Data from robot episodes:
——
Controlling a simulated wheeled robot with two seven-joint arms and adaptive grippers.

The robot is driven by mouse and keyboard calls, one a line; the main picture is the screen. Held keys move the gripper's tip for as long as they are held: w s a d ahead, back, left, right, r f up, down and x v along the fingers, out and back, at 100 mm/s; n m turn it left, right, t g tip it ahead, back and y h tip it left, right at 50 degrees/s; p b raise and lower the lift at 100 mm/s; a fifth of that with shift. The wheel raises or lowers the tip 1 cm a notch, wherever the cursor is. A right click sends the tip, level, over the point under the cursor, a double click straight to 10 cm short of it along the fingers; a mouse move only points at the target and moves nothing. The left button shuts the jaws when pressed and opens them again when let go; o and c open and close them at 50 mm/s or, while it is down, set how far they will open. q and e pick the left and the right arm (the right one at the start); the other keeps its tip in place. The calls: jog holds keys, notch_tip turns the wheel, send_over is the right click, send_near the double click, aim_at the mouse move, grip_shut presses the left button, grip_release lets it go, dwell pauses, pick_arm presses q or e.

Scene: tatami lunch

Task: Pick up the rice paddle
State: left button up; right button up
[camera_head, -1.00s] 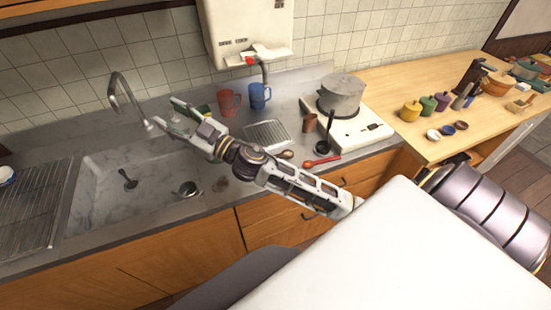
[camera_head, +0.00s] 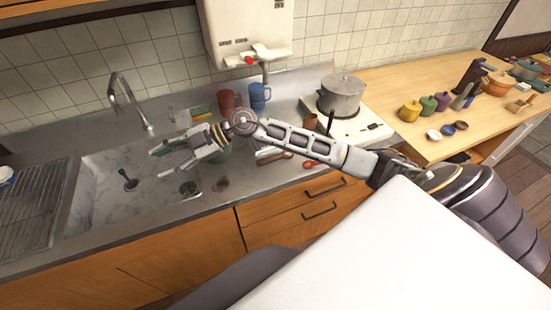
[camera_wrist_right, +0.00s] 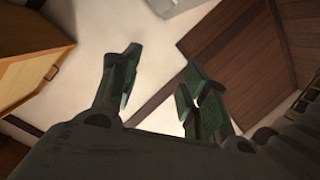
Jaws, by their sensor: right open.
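My right gripper (camera_head: 156,164) is open and empty above the right part of the sink, its fingers pointing left. In the right wrist view the two dark green fingers (camera_wrist_right: 160,65) stand apart with nothing between them. I cannot single out a rice paddle for certain. A small brown wooden utensil (camera_head: 287,155) lies on the counter, partly hidden by my right arm. A red spoon-like utensil (camera_head: 311,163) lies to its right, also partly covered. My left gripper is not in view.
The sink (camera_head: 100,200) is below the gripper, with a faucet (camera_head: 125,95) behind. Red (camera_head: 229,100) and blue (camera_head: 260,94) mugs stand at the back. A pot (camera_head: 341,95) sits on a white stove (camera_head: 365,128). A wooden table (camera_head: 400,80) is at right.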

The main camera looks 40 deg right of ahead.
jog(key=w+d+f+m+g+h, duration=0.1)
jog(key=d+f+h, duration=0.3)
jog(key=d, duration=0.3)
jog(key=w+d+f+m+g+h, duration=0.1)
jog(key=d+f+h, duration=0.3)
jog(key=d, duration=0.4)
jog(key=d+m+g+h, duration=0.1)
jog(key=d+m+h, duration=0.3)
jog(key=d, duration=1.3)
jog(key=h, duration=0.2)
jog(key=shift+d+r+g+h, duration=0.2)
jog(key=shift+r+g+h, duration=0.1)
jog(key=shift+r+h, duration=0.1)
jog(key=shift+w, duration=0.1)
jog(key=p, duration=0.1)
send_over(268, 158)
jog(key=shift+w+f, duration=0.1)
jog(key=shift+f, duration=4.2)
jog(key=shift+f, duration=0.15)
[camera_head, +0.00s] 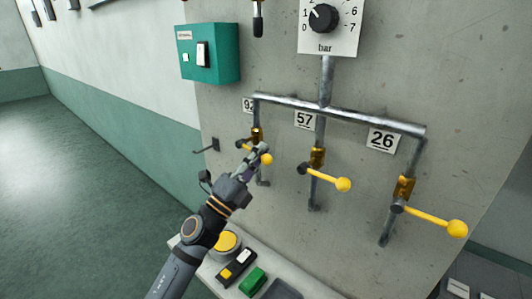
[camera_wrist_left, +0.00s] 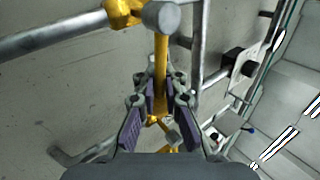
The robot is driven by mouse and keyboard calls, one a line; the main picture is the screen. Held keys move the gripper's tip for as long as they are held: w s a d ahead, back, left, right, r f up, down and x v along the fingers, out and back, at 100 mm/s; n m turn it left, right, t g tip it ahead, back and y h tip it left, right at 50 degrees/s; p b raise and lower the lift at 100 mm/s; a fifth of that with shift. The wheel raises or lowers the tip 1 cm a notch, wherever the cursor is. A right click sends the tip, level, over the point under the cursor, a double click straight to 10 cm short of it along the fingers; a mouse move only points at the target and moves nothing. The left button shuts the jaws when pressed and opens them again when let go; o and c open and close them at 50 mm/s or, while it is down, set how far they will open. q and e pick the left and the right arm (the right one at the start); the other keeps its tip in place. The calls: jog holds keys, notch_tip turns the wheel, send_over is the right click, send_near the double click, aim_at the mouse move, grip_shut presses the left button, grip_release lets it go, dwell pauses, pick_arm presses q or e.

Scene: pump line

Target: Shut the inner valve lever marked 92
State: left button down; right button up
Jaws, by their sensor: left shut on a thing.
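The valve lever marked 92 is yellow with a round knob (camera_head: 266,159), below the label 92 (camera_head: 248,105) on the wall. It points right and slightly down, across its pipe. My left gripper (camera_head: 256,152) is shut on this lever, near the knob. In the left wrist view the yellow lever (camera_wrist_left: 160,72) runs from its round grey pivot (camera_wrist_left: 161,16) down between the two fingers of my gripper (camera_wrist_left: 159,100). In the head view the gripper hides part of the lever. My right gripper is not in view.
Levers at 57 (camera_head: 343,184) and 26 (camera_head: 456,228) also stick out to the right. A shared pipe (camera_head: 340,113) and gauge (camera_head: 331,22) sit above. A teal box (camera_head: 221,68) and a hook (camera_head: 205,149) are to the left. A ledge below carries a yellow button (camera_head: 227,241).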

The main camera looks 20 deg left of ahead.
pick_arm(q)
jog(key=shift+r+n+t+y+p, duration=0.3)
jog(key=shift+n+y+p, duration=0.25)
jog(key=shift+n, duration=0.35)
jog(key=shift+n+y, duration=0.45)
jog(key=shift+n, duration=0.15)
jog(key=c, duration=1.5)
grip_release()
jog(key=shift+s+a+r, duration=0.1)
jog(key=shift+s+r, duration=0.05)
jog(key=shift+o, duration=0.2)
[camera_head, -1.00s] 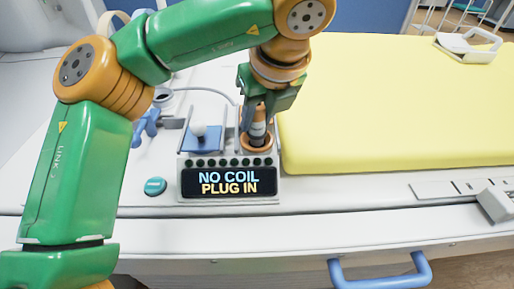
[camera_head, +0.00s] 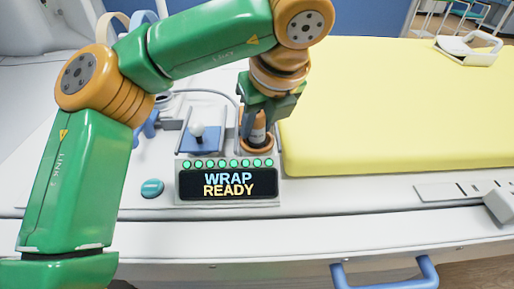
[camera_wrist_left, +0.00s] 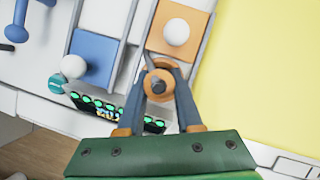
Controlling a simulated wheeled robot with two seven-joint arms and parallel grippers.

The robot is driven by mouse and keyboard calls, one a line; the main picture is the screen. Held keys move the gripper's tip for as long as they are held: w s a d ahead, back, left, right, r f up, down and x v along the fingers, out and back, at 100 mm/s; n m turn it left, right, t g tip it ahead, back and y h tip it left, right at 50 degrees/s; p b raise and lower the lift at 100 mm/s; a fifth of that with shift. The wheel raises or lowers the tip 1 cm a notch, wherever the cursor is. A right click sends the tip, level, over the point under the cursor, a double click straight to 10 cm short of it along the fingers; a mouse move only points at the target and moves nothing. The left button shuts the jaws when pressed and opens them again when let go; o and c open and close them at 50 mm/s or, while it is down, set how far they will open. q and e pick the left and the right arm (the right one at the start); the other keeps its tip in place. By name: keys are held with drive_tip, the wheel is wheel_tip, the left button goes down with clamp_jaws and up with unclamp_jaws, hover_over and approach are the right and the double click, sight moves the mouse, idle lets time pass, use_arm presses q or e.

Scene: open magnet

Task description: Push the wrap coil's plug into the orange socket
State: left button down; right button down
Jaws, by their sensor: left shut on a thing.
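The wrap coil's plug (camera_head: 258,128) stands upright in the orange socket (camera_head: 257,147), at the right end of the panel. My left gripper (camera_head: 257,112) is shut on the plug from above. The left wrist view shows the fingers around the plug's round top (camera_wrist_left: 158,83), with an orange plate bearing a white knob (camera_wrist_left: 176,32) just beyond. The display (camera_head: 229,184) reads "WRAP READY" and its row of lamps glows green. A thin cable (camera_head: 205,91) arcs behind the panel. My right gripper is not in view.
A blue plate with a white knob (camera_head: 198,131) sits left of the plug. A blue-green button (camera_head: 152,188) is on the white surface. A yellow mattress (camera_head: 400,110) lies close to the right. A blue handle (camera_head: 385,278) is at the front edge.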

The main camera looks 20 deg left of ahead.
——
TASK STATEMENT: Go through the listing above and quote it exactly, apart from its images.

EXPECTED ANSWER:
Controlling a simulated wheeled robot with two seven-joint arms and adaptive grippers.

The robot is driven by mouse and keyboard calls, one a line; the main picture is the screen. Held keys move the gripper's tip for as long as they are held: w s a d ahead, back, left, right, r f up, down and x v along the fingers, out and back, at 100 mm/s; n m turn it left, right, t g tip it ahead, back and y h tip it left, right at 50 degrees/s; p b raise and lower the lift at 100 mm/s; a fifth of that with shift. The wheel raises or lowers the tip 1 cm a notch, wherever the cursor is. A right click sends the tip, level, over the point under the cursor, a double click straight to 10 cm short of it along the fingers; a mouse move only points at the target and moves nothing. The left button shuts the jaws when pressed and opens them again when let go; o and c open and close them at 50 mm/s or, while it is down, set how far they will open. q and e pick the left and the right arm (the right one at the start); the other keeps its tip in place. The calls: jog holds keys, notch_tip turns the wheel, send_over is the right click, send_near the double click, aim_at the mouse move, grip_shut presses the left button, grip_release lets it go, dwell pauses, pick_arm presses q or e.

Scene: tatami lunch

Task: Pick up the rice paddle
State: left button up; right button up
[camera_head, -1.00s] 
[camera_head, +0.00s] 
[camera_wrist_right, +0.00s] 
Jaws, by their sensor: right open.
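My right gripper (camera_head: 156,164) is open and empty above the right part of the sink, its fingers pointing left. In the right wrist view the two dark green fingers (camera_wrist_right: 160,65) stand apart with nothing between them. I cannot single out a rice paddle for certain. A small brown wooden utensil (camera_head: 287,155) lies on the counter, partly hidden by my right arm. A red spoon-like utensil (camera_head: 311,163) lies to its right, also partly covered. My left gripper is not in view.
The sink (camera_head: 100,200) is below the gripper, with a faucet (camera_head: 125,95) behind. Red (camera_head: 229,100) and blue (camera_head: 260,94) mugs stand at the back. A pot (camera_head: 341,95) sits on a white stove (camera_head: 365,128). A wooden table (camera_head: 400,80) is at right.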

The main camera looks 40 deg right of ahead.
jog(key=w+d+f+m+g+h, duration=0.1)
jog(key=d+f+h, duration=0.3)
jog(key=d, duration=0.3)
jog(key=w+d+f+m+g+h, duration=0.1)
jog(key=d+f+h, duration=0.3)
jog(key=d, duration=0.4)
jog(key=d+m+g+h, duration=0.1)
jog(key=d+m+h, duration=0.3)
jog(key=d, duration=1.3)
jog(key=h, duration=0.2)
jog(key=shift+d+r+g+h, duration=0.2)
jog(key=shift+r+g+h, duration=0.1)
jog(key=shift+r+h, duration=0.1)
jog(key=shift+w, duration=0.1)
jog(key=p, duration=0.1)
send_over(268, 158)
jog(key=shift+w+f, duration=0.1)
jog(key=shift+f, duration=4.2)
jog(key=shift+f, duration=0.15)
[camera_head, +0.00s] 
[camera_wrist_left, +0.00s] 
The robot is driven by mouse and keyboard calls, one a line; the main picture is the screen. Held keys move the gripper's tip for as long as they are held: w s a d ahead, back, left, right, r f up, down and x v along the fingers, out and back, at 100 mm/s; n m turn it left, right, t g tip it ahead, back and y h tip it left, right at 50 degrees/s; p b raise and lower the lift at 100 mm/s; a fifth of that with shift. The wheel raises or lowers the tip 1 cm a notch, wherever the cursor is. A right click sends the tip, level, over the point under the cursor, a double click straight to 10 cm short of it along the fingers; a mouse move only points at the target and moves nothing. The left button shuts the jaws when pressed and opens them again when let go; o and c open and close them at 50 mm/s or, while it is down, set how far they will open. q and e pick the left and the right arm (the right one at the start); the other keeps its tip in place. The calls: jog holds keys, notch_tip turns the wheel, send_over is the right click, send_near the double click, aim_at the mouse move, grip_shut presses the left button, grip_release lets it go, dwell pauses, pick_arm presses q or e.

Scene: pump line

Target: Shut the inner valve lever marked 92
State: left button down; right button up
Jaws, by their sensor: left shut on a thing.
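The valve lever marked 92 is yellow with a round knob (camera_head: 266,159), below the label 92 (camera_head: 248,105) on the wall. It points right and slightly down, across its pipe. My left gripper (camera_head: 256,152) is shut on this lever, near the knob. In the left wrist view the yellow lever (camera_wrist_left: 160,72) runs from its round grey pivot (camera_wrist_left: 161,16) down between the two fingers of my gripper (camera_wrist_left: 159,100). In the head view the gripper hides part of the lever. My right gripper is not in view.
Levers at 57 (camera_head: 343,184) and 26 (camera_head: 456,228) also stick out to the right. A shared pipe (camera_head: 340,113) and gauge (camera_head: 331,22) sit above. A teal box (camera_head: 221,68) and a hook (camera_head: 205,149) are to the left. A ledge below carries a yellow button (camera_head: 227,241).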

The main camera looks 20 deg left of ahead.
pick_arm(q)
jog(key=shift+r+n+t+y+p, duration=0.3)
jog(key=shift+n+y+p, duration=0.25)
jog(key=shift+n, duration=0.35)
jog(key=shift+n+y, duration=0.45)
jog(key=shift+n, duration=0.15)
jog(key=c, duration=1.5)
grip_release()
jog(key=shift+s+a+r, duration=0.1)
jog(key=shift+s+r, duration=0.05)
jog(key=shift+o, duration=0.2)
[camera_head, -1.00s] 
[camera_head, +0.00s] 
[camera_wrist_left, +0.00s] 
Controlling a simulated wheeled robot with two seven-joint arms and parallel grippers.

The robot is driven by mouse and keyboard calls, one a line; the main picture is the screen. Held keys move the gripper's tip for as long as they are held: w s a d ahead, back, left, right, r f up, down and x v along the fingers, out and back, at 100 mm/s; n m turn it left, right, t g tip it ahead, back and y h tip it left, right at 50 degrees/s; p b raise and lower the lift at 100 mm/s; a fifth of that with shift. The wheel raises or lowers the tip 1 cm a notch, wherever the cursor is. A right click sends the tip, level, over the point under the cursor, a double click straight to 10 cm short of it along the fingers; a mouse move only points at the target and moves nothing. The left button shuts the jaws when pressed and opens them again when let go; o and c open and close them at 50 mm/s or, while it is down, set how far they will open. q and e pick the left and the right arm (the right one at the start); the other keeps its tip in place. By name: keys are held with drive_tip, the wheel is wheel_tip, the left button goes down with clamp_jaws and up with unclamp_jaws, hover_over and approach are the right and the double click, sight moves the mouse, idle lets time pass, use_arm presses q or e.

Scene: open magnet

Task description: Push the wrap coil's plug into the orange socket
State: left button down; right button down
Jaws, by their sensor: left shut on a thing.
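The wrap coil's plug (camera_head: 258,128) stands upright in the orange socket (camera_head: 257,147), at the right end of the panel. My left gripper (camera_head: 257,112) is shut on the plug from above. The left wrist view shows the fingers around the plug's round top (camera_wrist_left: 158,83), with an orange plate bearing a white knob (camera_wrist_left: 176,32) just beyond. The display (camera_head: 229,184) reads "WRAP READY" and its row of lamps glows green. A thin cable (camera_head: 205,91) arcs behind the panel. My right gripper is not in view.
A blue plate with a white knob (camera_head: 198,131) sits left of the plug. A blue-green button (camera_head: 152,188) is on the white surface. A yellow mattress (camera_head: 400,110) lies close to the right. A blue handle (camera_head: 385,278) is at the front edge.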

The main camera looks 20 deg left of ahead.

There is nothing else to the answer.